Bagaimana jika bukan dia?
Apa jadinya jika bersama yang lain?
Kadang saat mandangin wajah tidur suami suka mikir kayak gitu. Pernah nggak sih kepikiran gitu juga ketika bersama pasangan. Waktu pertama kali menggenggam tangganya. Bahkan waktu mendengar dia mengijabkabulkan saya sebagai istrinya.
Iya sekarang tiba-tiba ingat tuh wajah pucatnya dia yang pake baju pengantin biru pilihannya. Pucat banget. Pasi. Kayak orang habis liat hantu. Mana pake acara nggak bisa tidur dia. Hihihi...
Dia memang laki-laki yang istimewa. Spesial. Tak pernah terlintas akan seperti dia utuhnya orang yang menikahi saya. Dia bahkan bisa membuat saya tertawa padahal saya sedang kesal banget sama dia. Ya dia memang sesekali menyebalkan. Tapi dia benar-benar orang yang paling sabar yang pernah saya temukan di dunia ini.

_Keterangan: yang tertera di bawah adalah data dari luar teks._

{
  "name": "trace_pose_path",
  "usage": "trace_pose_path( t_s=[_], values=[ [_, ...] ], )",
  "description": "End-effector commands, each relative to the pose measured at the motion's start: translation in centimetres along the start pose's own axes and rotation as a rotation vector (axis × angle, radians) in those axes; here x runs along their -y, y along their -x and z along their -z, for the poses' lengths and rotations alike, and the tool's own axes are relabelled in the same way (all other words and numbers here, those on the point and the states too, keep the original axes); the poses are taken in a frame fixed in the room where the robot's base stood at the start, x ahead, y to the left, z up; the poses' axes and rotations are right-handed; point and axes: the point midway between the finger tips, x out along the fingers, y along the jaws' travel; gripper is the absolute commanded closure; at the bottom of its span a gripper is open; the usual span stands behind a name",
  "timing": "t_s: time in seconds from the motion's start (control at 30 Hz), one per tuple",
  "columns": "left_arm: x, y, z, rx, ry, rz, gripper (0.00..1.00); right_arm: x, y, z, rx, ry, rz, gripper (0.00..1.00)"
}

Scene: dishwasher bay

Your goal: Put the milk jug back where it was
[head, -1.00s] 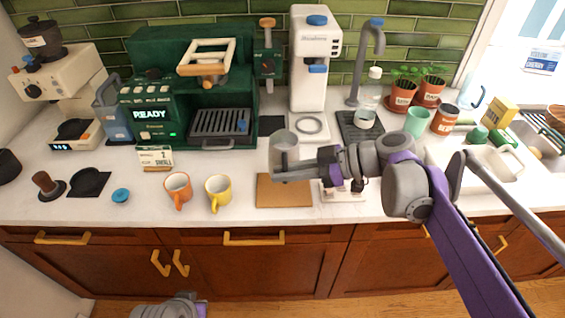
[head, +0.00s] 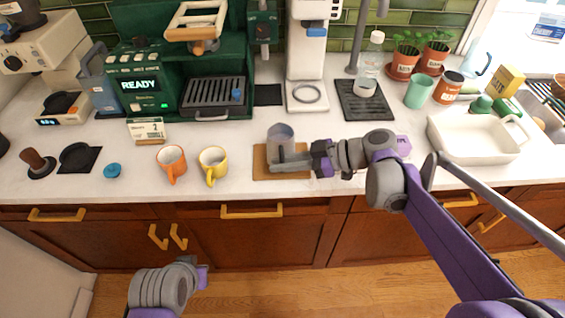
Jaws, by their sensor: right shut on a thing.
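The grey milk jug (head: 280,138) is upright over the brown mat (head: 261,173) near the counter's front edge. I cannot tell whether its base touches the mat. My right gripper (head: 288,163) reaches in from the right and is shut on the jug's lower part. The gripper hides part of the jug and the mat's right side. My left gripper (head: 190,272) is low at the left, in front of the cabinets and away from the counter; its jaws do not show clearly.
An orange mug (head: 171,164) and a yellow mug (head: 212,165) stand just left of the mat. Behind are the green espresso machine (head: 160,60), a white dispenser (head: 305,55) and a black drip tray (head: 364,103). A white basin (head: 470,143) is at the right.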

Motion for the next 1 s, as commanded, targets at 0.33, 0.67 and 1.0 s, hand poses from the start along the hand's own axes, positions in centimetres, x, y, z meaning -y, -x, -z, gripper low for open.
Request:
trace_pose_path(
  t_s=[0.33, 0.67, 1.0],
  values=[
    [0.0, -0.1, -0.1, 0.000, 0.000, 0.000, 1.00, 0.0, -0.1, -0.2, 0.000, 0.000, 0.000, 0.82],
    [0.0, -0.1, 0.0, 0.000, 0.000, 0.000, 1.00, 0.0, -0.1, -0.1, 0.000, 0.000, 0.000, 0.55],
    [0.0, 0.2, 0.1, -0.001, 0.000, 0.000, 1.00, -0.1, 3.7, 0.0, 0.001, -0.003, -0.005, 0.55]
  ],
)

Sejak memikirkan pernikahan yang saya inginkan memang lelaki yang memiliki kesabaran tingkat tinggi. Jangan sampai punya suami yang berangasan dan suka main tangan. Alhamdulillah dia bukan tipe laki-laki yang gampang mukul orang. Walaupun dia suka marah sama orang yang ngelanggar lampu merah di simpang empat Jalan Dr. Wahidin.
Gimana ya jika pada akhirnya saya tidak menikah dengannya? Untunglah saya menjadi istrinya. Bukan yang lain.